--- begin Source material ---

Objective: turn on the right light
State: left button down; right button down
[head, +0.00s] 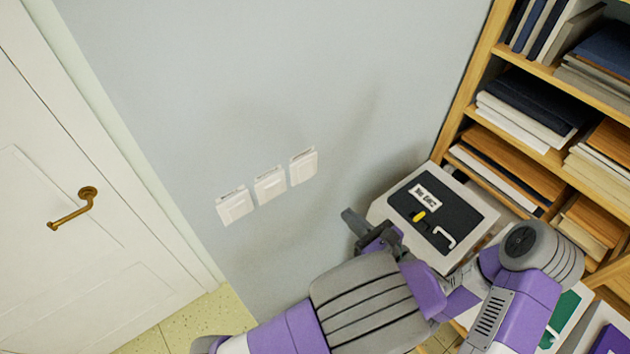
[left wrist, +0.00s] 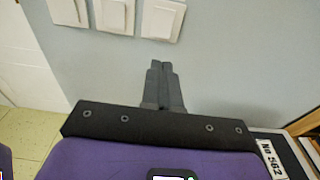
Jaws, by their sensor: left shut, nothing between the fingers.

--- end Source material ---

Copy every line above that holds the word "right".

Written answer:
Objective: turn on the right light
State: left button down; right button down

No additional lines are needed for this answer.